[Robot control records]
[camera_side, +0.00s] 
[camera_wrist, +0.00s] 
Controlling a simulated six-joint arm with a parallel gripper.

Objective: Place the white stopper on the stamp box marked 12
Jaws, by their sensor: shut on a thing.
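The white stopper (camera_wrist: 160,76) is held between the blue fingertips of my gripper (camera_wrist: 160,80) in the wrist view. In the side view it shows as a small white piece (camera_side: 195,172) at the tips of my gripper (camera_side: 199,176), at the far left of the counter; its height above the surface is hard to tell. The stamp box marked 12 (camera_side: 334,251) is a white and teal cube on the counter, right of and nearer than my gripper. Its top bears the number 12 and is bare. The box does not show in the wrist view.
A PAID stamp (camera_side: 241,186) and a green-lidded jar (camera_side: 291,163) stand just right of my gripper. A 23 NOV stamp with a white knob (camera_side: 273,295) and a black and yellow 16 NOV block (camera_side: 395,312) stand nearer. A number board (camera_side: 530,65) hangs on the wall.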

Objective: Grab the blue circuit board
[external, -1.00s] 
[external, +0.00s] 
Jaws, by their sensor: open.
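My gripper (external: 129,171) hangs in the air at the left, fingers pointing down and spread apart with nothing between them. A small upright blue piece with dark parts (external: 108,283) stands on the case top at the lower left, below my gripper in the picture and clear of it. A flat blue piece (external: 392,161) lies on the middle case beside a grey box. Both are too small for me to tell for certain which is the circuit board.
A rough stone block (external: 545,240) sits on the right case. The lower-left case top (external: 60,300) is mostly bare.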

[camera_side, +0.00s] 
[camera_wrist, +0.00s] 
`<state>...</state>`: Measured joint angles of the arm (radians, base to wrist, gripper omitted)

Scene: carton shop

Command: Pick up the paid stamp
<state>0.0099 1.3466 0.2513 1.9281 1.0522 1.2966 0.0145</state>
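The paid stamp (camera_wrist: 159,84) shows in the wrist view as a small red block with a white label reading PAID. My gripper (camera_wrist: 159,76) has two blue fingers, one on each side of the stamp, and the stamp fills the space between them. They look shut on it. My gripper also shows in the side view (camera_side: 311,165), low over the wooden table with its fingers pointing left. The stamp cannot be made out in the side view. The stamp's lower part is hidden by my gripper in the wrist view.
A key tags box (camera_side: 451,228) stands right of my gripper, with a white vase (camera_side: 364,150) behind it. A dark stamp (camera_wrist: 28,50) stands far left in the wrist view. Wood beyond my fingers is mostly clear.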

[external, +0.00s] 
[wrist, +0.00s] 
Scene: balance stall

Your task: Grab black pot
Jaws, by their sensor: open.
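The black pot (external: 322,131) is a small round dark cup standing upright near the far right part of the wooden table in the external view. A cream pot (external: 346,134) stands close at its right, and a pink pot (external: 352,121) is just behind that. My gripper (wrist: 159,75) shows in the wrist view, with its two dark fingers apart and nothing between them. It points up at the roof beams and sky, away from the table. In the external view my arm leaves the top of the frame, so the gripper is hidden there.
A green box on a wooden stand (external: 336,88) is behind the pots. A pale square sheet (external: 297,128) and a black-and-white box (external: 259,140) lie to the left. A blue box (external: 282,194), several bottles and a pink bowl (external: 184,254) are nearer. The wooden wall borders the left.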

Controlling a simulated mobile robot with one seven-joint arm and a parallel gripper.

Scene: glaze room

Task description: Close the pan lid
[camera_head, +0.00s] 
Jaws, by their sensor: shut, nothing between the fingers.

## EXERCISE:
Quote the entire listing above exactly.

## FINISHED TASK:
[camera_side, +0.00s] 
[camera_wrist, +0.00s] 
Controlling a simulated six-joint arm with a parallel gripper.

Objective: Place the white stopper on the stamp box marked 12
Jaws, by their sensor: shut on a thing.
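The white stopper (camera_wrist: 160,76) is held between the blue fingertips of my gripper (camera_wrist: 160,80) in the wrist view. In the side view it shows as a small white piece (camera_side: 195,172) at the tips of my gripper (camera_side: 199,176), at the far left of the counter; its height above the surface is hard to tell. The stamp box marked 12 (camera_side: 334,251) is a white and teal cube on the counter, right of and nearer than my gripper. Its top bears the number 12 and is bare. The box does not show in the wrist view.
A PAID stamp (camera_side: 241,186) and a green-lidded jar (camera_side: 291,163) stand just right of my gripper. A 23 NOV stamp with a white knob (camera_side: 273,295) and a black and yellow 16 NOV block (camera_side: 395,312) stand nearer. A number board (camera_side: 530,65) hangs on the wall.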

Objective: Grab the blue circuit board
[external, -1.00s] 
[external, +0.00s] 
Jaws, by their sensor: open.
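My gripper (external: 129,171) hangs in the air at the left, fingers pointing down and spread apart with nothing between them. A small upright blue piece with dark parts (external: 108,283) stands on the case top at the lower left, below my gripper in the picture and clear of it. A flat blue piece (external: 392,161) lies on the middle case beside a grey box. Both are too small for me to tell for certain which is the circuit board.
A rough stone block (external: 545,240) sits on the right case. The lower-left case top (external: 60,300) is mostly bare.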

[camera_side, +0.00s] 
[camera_wrist, +0.00s] 
`<state>...</state>`: Measured joint angles of the arm (radians, base to wrist, gripper omitted)

Scene: carton shop

Command: Pick up the paid stamp
<state>0.0099 1.3466 0.2513 1.9281 1.0522 1.2966 0.0145</state>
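The paid stamp (camera_wrist: 159,84) shows in the wrist view as a small red block with a white label reading PAID. My gripper (camera_wrist: 159,76) has two blue fingers, one on each side of the stamp, and the stamp fills the space between them. They look shut on it. My gripper also shows in the side view (camera_side: 311,165), low over the wooden table with its fingers pointing left. The stamp cannot be made out in the side view. The stamp's lower part is hidden by my gripper in the wrist view.
A key tags box (camera_side: 451,228) stands right of my gripper, with a white vase (camera_side: 364,150) behind it. A dark stamp (camera_wrist: 28,50) stands far left in the wrist view. Wood beyond my fingers is mostly clear.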

[external, +0.00s] 
[wrist, +0.00s] 
Scene: balance stall

Your task: Grab black pot
Jaws, by their sensor: open.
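The black pot (external: 322,131) is a small round dark cup standing upright near the far right part of the wooden table in the external view. A cream pot (external: 346,134) stands close at its right, and a pink pot (external: 352,121) is just behind that. My gripper (wrist: 159,75) shows in the wrist view, with its two dark fingers apart and nothing between them. It points up at the roof beams and sky, away from the table. In the external view my arm leaves the top of the frame, so the gripper is hidden there.
A green box on a wooden stand (external: 336,88) is behind the pots. A pale square sheet (external: 297,128) and a black-and-white box (external: 259,140) lie to the left. A blue box (external: 282,194), several bottles and a pink bowl (external: 184,254) are nearer. The wooden wall borders the left.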

Controlling a simulated mobile robot with one seven-joint arm and a parallel gripper.

Scene: glaze room

Task description: Close the pan lid
[camera_head, +0.00s] 
Jaws, by their sensor: shut, nothing between the fingers.

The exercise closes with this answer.